The drugs ring was foiled when a spike was driven into rolled carpets by Customs officials at Heathrow Airport.
Ansar Mahmood, 42, of Hollings Road, Girlington, Bradford, was imprisoned for 12 years.
Bradford Crown Court heard his role in the conspiracy was to take delivery of heroin parcels at his home.
Hamid Khan, 31, of Burnley, described by the judge as UK controller of the drugs ring, was locked up for 11 years.
He pleaded guilty to conspiring to import Class A drugs between January 1 and April 25 last year.
Mahmood denied the charge and was convicted by a jury in July.
Judge Jonathan Rose told the men they were motivated by personal greed.
He said: “Each of you played an active and significant role in the importation of a very large amount of heroin into the UK for onward distribution and sale.”
Mahmood was found guilty on overwhelming evidence and had shown no remorse.
Judge Rose said the men’s wives, both left caring for young children, were having to pay for their greed and criminality.

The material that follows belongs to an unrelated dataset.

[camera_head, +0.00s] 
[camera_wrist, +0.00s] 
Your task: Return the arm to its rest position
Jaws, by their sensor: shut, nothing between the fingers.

Prosecutor Tom Storey said four consignments, totalling almost ten kilograms of heroin, were seized.
The first package, containing three sets of rolled carpets, was posted in Kyrgyzstan, addressed to H Khan at Mahmood’s home.
Customs officials at Heathrow Airport found fine plastic tubes packed with 7.35 kilograms of heroin woven into the carpets. The drug had a street value of £368,000. It took investigators two weeks to unpick the drugs from just one rug.
Undercover police officers delivered dummy packages of carpets to Mahmood on April 22 last year.
Minutes after his arrest, another parcel turned up at the address, Mr Storey said. Posted in Islamabad, it contained 123 pouches of heroin hidden in a jacket lining.
A third parcel, marked “return to sender” was posted to Pakistan from Bradford. It was intercepted at Leeds Parcelforce depot on its way to Hollings Road with 56 pouches of heroin concealed in a fleecy jacket lining.
The fourth consignment was also “return to sender”. It was posted in Burnley to Attock in Pakistan and seized in Coventry on its way back.
It was packed with eight containers of Johnson’s Baby Powder stuffed with heroin.
Mr Storey said Khan’s phone was contaminated with heroin showing he may have been concerned in packing the drug.
Khadim Al’Hassan, Mahmood’s barrister, said he was paid £110 to take delivery of the carpets. Unable to read or write, he was a man of modest means at the bottom of the enterprise.
Yunus Valli, for Khan, said he was not a main player. He was a shopfitter who ran a car sales business.
After the case, Detective Inspector Pete Darbyshire, of West Yorkshire Police Crime Division, said: “We welcome the sentences passed today and hope they send out a strong message that the importation of drugs into West Yorkshire will not be tolerated.
“The methods of concealment used to import the heroin were very sophisticated. However, thanks to the vigilance of those who monitor what enters the country, the drugs were taken out of circulation and the conspirators’ plan thwarted.”